------ Source excerpt

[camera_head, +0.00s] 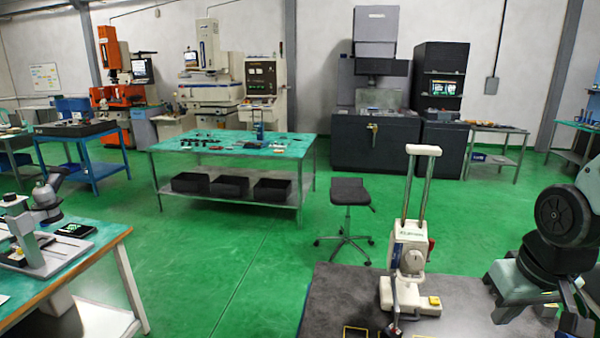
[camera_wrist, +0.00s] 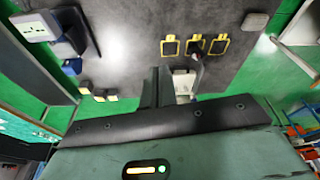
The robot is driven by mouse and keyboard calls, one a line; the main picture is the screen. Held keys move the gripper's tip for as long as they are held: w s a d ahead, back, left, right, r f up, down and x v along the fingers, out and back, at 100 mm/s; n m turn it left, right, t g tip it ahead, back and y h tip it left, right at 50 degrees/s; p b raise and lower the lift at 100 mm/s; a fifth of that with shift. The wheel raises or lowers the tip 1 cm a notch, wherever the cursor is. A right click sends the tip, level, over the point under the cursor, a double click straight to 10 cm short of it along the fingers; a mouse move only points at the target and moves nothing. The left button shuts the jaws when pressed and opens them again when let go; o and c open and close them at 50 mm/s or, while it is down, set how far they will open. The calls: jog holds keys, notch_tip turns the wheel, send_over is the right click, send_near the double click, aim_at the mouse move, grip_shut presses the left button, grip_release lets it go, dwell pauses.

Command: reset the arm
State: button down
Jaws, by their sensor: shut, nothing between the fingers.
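My gripper (camera_wrist: 157,86) shows in the wrist view. Its two dark fingers are together with nothing between them, above a dark grey tabletop (camera_wrist: 125,50). In the head view my arm is folded at the right edge, beside the same dark bench (camera_head: 335,295); the fingertips cannot be made out clearly there. A white bench device (camera_head: 411,250) with two upright posts and a top bar stands on that bench, left of my arm and apart from its upper part.
Yellow-framed squares (camera_wrist: 170,46) mark the bench top, with a pale block (camera_wrist: 183,82) close to my fingers. A black stool (camera_head: 350,192) stands behind the bench. A wooden-edged table with a microscope (camera_head: 45,215) is at left. Green floor (camera_head: 225,265) between them is clear.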

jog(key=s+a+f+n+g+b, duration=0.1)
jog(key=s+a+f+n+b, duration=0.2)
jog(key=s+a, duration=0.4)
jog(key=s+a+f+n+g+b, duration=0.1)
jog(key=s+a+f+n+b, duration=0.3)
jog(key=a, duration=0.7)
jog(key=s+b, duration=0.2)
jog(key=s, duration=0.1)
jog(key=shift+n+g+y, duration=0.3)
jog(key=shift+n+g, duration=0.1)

------------

▶ What to work on
Every line above should be returned word for word, with the pictures left behind.

▶ Exercise output
[camera_head, +0.00s] 
[camera_wrist, +0.00s] 
The robot is driven by mouse and keyboard calls, one a line; the main picture is the screen. Held keys move the gripper's tip for as long as they are held: w s a d ahead, back, left, right, r f up, down and x v along the fingers, out and back, at 100 mm/s; n m turn it left, right, t g tip it ahead, back and y h tip it left, right at 50 degrees/s; p b raise and lower the lift at 100 mm/s; a fifth of that with shift. The wheel raises or lowers the tip 1 cm a notch, wherever the cursor is. A right click sends the tip, level, over the point under the cursor, a double click straight to 10 cm short of it along the fingers; a mouse move only points at the target and moves nothing. The left button shuts the jaws when pressed and opens them again when let go; o and c open and close them at 50 mm/s or, while it is down, set how far they will open. The calls: jog holds keys, notch_tip turns the wheel, send_over is the right click, send_near the double click, aim_at the mouse move, grip_shut presses the left button, grip_release lets it go, dwell pauses.

Command: reset the arm
State: button down
Jaws, by their sensor: shut, nothing between the fingers.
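My gripper (camera_wrist: 157,86) shows in the wrist view. Its two dark fingers are together with nothing between them, above a dark grey tabletop (camera_wrist: 125,50). In the head view my arm is folded at the right edge, beside the same dark bench (camera_head: 335,295); the fingertips cannot be made out clearly there. A white bench device (camera_head: 411,250) with two upright posts and a top bar stands on that bench, left of my arm and apart from its upper part.
Yellow-framed squares (camera_wrist: 170,46) mark the bench top, with a pale block (camera_wrist: 183,82) close to my fingers. A black stool (camera_head: 350,192) stands behind the bench. A wooden-edged table with a microscope (camera_head: 45,215) is at left. Green floor (camera_head: 225,265) between them is clear.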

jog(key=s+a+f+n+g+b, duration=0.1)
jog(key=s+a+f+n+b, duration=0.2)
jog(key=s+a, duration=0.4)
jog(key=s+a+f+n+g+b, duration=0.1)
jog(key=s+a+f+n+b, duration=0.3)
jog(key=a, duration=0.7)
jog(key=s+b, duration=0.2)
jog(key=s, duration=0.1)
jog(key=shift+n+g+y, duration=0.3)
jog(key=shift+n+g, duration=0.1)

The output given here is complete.